Eventually, flaring systems and waste-to-energy initiatives more efficiently solved the sewer gas problem and lamps switched to lightbulbs provided the city with lighting. As a result, nearly all of London’s lamps are now electric, save one remaining gas lamp that continues to burn. In an indiscrete alley behind the Savoy hotel, gas still lights up the small street of Carting Lane just steps from the Thames.
Fast forward: Today, engineers are looking to solve a modern infrastructure and public health problem: how to backup power-hungry data centers in a way that avoids emitting greenhouse gases. The vast majority of data centers currently use diesel generators for backup, but diesel is not a clean option, driving companies to look for alternatives. Unfortunately for batteries, often the technology of choice for backup power, the economics don’t pencil for data center use.

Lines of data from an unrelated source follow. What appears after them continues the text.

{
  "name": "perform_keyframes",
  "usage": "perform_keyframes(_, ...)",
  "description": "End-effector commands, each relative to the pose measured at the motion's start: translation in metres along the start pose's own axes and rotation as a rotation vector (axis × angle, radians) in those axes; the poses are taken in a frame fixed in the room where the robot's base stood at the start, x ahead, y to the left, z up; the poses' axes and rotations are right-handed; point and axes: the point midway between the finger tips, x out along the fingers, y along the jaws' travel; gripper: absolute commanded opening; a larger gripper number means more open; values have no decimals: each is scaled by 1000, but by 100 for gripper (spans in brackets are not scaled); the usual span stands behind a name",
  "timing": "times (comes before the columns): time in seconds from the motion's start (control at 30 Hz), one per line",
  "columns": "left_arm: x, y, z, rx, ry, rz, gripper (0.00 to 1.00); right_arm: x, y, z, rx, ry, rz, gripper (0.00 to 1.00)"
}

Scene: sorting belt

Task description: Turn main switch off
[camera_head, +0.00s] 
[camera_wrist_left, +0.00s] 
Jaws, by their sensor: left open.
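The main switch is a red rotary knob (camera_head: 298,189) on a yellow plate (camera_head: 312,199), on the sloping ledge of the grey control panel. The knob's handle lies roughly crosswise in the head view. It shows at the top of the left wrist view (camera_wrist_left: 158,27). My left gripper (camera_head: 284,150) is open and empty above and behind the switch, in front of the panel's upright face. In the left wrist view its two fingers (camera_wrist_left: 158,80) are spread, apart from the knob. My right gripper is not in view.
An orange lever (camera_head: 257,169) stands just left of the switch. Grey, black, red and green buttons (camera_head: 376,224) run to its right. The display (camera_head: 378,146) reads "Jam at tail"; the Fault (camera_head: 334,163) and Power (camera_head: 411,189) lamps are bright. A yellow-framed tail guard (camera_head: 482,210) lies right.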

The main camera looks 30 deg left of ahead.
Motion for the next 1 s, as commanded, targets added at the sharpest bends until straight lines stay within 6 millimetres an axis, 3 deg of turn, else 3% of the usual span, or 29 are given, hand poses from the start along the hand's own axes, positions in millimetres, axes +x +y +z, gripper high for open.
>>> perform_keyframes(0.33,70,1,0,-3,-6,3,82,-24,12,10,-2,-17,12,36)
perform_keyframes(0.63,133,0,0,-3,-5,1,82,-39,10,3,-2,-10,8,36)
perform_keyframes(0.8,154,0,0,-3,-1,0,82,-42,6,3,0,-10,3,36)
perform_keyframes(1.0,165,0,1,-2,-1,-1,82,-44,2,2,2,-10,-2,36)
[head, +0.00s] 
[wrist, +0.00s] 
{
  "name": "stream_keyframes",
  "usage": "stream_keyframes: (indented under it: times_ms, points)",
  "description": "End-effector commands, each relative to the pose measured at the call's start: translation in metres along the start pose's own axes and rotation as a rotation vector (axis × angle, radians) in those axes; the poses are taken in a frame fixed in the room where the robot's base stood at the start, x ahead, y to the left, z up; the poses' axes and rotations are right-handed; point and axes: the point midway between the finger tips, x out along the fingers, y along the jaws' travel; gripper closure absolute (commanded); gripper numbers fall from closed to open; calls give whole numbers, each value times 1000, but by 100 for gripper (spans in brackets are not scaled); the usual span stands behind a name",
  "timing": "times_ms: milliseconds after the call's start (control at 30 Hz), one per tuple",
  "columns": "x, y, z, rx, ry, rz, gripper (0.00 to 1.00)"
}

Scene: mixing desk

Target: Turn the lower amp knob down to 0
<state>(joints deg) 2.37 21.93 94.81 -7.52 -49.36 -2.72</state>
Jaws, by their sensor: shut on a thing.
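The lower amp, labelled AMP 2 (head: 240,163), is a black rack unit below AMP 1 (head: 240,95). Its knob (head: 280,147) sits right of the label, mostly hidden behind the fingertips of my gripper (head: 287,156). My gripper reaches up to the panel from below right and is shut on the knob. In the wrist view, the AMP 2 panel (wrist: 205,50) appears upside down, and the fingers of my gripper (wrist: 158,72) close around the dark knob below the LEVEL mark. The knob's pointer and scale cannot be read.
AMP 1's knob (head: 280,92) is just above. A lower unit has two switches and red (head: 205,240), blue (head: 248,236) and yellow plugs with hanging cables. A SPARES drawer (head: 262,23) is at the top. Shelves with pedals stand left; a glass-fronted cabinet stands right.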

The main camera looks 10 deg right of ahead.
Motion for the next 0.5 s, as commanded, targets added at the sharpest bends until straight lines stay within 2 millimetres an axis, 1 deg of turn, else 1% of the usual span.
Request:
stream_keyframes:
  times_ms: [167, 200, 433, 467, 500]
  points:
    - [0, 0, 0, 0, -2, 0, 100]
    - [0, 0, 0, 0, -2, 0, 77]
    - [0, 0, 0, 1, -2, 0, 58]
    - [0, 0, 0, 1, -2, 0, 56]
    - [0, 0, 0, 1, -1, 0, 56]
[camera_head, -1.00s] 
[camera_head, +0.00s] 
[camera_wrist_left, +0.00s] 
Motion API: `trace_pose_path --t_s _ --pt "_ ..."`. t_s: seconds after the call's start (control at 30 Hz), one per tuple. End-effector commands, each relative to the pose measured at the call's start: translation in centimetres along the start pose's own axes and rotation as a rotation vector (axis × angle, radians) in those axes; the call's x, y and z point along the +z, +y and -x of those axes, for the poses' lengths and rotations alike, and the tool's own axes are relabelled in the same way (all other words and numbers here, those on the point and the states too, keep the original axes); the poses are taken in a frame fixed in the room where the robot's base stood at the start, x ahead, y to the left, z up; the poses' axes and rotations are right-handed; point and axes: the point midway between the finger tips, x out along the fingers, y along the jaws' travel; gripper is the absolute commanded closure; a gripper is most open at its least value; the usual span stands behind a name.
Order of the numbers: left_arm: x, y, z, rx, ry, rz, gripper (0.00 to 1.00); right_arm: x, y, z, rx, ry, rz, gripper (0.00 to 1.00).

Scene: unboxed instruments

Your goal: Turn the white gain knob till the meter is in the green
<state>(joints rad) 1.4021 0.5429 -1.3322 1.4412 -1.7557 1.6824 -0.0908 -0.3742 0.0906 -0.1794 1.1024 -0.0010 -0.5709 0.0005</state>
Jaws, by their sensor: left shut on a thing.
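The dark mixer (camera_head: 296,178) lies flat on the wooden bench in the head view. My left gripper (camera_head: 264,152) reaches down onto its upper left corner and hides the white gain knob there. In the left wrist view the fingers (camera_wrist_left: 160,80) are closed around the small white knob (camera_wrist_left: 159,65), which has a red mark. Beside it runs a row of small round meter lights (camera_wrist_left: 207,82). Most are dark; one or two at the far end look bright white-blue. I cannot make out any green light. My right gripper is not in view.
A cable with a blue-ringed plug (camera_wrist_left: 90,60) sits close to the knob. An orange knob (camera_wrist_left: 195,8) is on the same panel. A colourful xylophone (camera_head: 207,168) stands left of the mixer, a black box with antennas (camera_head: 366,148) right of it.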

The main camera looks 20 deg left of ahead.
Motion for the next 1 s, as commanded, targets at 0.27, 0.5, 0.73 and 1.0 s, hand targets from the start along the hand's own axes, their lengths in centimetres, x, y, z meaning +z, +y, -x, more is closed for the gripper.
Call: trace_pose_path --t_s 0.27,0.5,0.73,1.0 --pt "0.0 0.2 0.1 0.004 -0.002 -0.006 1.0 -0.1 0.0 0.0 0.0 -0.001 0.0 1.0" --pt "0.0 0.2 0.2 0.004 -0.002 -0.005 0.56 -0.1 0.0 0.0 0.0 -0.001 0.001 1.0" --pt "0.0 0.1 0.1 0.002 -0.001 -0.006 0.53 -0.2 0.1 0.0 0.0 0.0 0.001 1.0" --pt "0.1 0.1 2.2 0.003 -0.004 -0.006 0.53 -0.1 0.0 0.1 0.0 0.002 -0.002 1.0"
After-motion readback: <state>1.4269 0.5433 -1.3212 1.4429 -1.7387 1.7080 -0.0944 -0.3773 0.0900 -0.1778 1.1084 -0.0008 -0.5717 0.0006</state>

At the same time, existing biogas producers are currently facing an uncertain future as rule changes by a governing body in California could alter the commercial landscape for the industry leading developers to look for a new home for their product.
Could biogas, specifically renewable natural gas, fill the void and be the ideal backup for data centers?
Background
Society has become accustomed to a well-functioning behind-the-scenes data center industry. In October 2021, it took just a few of Facebook’s data centers going down to create global turmoil as the company’s entire ecosystem was disconnected from the internet for six hours.
Time is money: Any system downtime creates losses for businesses and pain for customers. Atlassian estimates the average cost of data center downtime to be $9,000 per minutes and can be much higher. Fortune 1000 companies lose $1 million per hour from outages while high-risk industries like finance and health are closer to $5 million per hour.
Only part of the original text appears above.